Quer trabalhar com enoturismo? Eis 10 possibilidades ou mais
Algo curioso no vinho é que as pessoas que tiram sustento disso, salvo produtores e produtoras que nasceram no seio de uma família vitivinícola e um ou outro engenheiro agrônomo que já vinha com a cabeça formatada para a enologia e viticultura, são, na esmagadora maioria das vezes, expatriadas de outras carreiras profissionais.
No mestrado que eu fiz havia enólogas e sommelières, sim. Mas havia geógrafas, biólogas, turistólogas, cozinheiros, tradutores, economistas e outra jornalista além de mim. Muitos de nós, em algum momento, nos demos conta de que gostávamos muito de vinho, de que tínhamos um nível de conhecimento ok e de que talvez não fosse má ideia rentabilizar isso. Outros estavam profundamente aborrecidos em seus trabalhos, decidiram agarrar a vida pelos cornos, estudar e, quando deram por si, eram 3 da manhã e tinham um mapa dos solos da Alsácia em 18 cores diferentes na ponta do lápis. Outros caíram de pára-quedas diretinho pra dentro da bolha do vinho e até hoje não encontraram a saída – também não procuraram muito. (É o meu caso).

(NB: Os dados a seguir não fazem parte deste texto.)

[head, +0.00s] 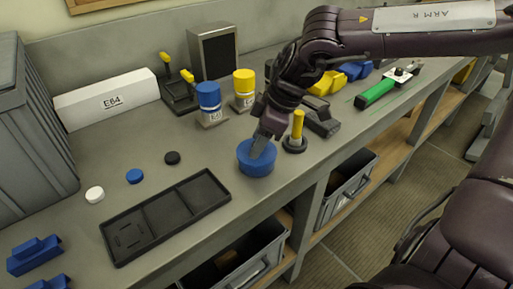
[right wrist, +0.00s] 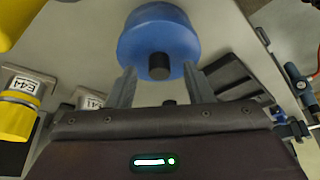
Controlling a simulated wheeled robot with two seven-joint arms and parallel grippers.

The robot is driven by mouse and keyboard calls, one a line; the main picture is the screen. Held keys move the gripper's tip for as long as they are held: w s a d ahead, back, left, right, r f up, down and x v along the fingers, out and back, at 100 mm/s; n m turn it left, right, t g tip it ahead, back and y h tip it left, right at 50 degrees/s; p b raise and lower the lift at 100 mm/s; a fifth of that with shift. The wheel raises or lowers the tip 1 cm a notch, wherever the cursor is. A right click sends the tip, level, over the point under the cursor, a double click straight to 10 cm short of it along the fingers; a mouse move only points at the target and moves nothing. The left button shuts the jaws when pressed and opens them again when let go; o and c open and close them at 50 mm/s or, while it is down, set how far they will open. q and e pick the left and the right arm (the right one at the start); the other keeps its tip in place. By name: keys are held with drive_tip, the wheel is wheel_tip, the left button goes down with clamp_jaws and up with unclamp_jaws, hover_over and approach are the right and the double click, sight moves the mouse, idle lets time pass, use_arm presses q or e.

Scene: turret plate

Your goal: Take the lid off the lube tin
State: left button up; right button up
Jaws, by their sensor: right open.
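The lube tin appears to be the round blue tin (head: 257,164) near the front edge of the bench in the head view. It also shows in the right wrist view (right wrist: 157,30), with a blue top and a short black knob (right wrist: 159,66) in its middle. My right gripper (head: 260,146) is over the tin, its fingers pointing down. In the right wrist view the fingers (right wrist: 159,86) are apart, one to each side of the knob, with nothing held between them. Whether a finger touches the tin cannot be told. My left gripper is not in view.
A black tray (head: 165,213) lies left of the tin, with white, blue and black caps behind it. A yellow-handled tool on a black base (head: 295,143) stands close right. Blue (head: 208,100) and yellow (head: 244,88) capped holders stand behind. Grey bins sit under the bench.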

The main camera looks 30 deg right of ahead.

Se você contempla algum dia dar esse salto à vara, convém garantir que o colchão do outro lado é minimamente macio. O vinho, em 2023, é uma indústria que tem muito a crescer, especialmente no Brasil, mas é certo que alguns setores podem ser mais receptivos a novos talentos que outros.
E o setor do enoturismo, é promissor?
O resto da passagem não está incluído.